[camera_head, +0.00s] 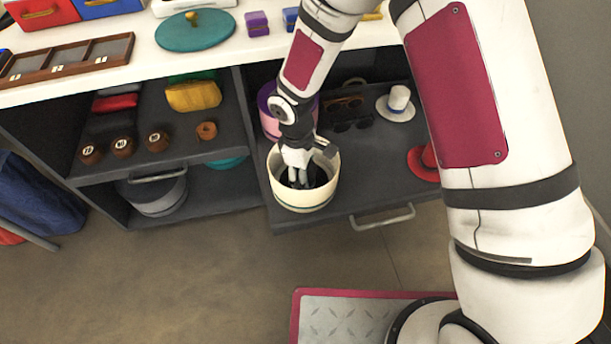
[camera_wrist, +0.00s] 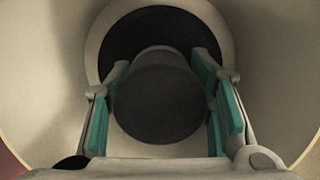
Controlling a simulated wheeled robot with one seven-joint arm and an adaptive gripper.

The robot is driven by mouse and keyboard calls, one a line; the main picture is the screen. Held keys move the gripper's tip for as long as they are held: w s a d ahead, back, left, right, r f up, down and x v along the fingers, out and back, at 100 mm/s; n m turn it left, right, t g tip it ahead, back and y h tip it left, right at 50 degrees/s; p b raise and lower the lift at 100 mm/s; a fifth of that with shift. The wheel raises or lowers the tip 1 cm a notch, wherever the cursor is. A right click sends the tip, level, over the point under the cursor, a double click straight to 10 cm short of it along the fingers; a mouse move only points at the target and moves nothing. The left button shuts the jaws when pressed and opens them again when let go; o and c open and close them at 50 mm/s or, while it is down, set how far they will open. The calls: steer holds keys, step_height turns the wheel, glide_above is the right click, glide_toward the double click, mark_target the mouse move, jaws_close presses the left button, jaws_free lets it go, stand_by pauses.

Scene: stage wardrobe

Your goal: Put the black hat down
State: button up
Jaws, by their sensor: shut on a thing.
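My gripper (camera_head: 300,178) reaches down into a round cream box (camera_head: 304,202) with a thin dark stripe, which stands on the pulled-out dark shelf. In the wrist view the black hat (camera_wrist: 158,100) is between my two green-padded fingers, its round crown towards the camera. The fingers are shut on the crown. The wide dark brim (camera_wrist: 165,35) lies beyond it, within the pale walls of the box. In the head view only a dark patch of the hat (camera_head: 319,178) shows beside my fingers. I cannot tell whether the brim touches the box floor.
On the same shelf (camera_head: 360,192) are a white hat (camera_head: 397,104), a red hat (camera_head: 424,163), dark glasses (camera_head: 352,125) and a purple-pink round box (camera_head: 269,112) behind the cream one. A handle (camera_head: 383,217) lines its front. The counter (camera_head: 150,60) overhangs the shelves behind.

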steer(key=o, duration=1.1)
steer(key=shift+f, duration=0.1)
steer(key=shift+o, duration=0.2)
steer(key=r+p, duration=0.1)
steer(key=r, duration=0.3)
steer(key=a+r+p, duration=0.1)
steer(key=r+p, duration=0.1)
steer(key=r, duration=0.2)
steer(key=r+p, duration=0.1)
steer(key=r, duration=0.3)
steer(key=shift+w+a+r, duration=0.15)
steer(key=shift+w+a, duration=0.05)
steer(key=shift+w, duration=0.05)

══════════

> DIRECTIVE
Skip the pictures and restate exactly the lines from the beginning of the listing to the line with "Controlling a simulated", that line included.

> CORRECT RESPONSE
[camera_head, +0.00s] 
[camera_wrist, +0.00s] 
Controlling a simulated wheeled robot with one seven-joint arm and an adaptive gripper.

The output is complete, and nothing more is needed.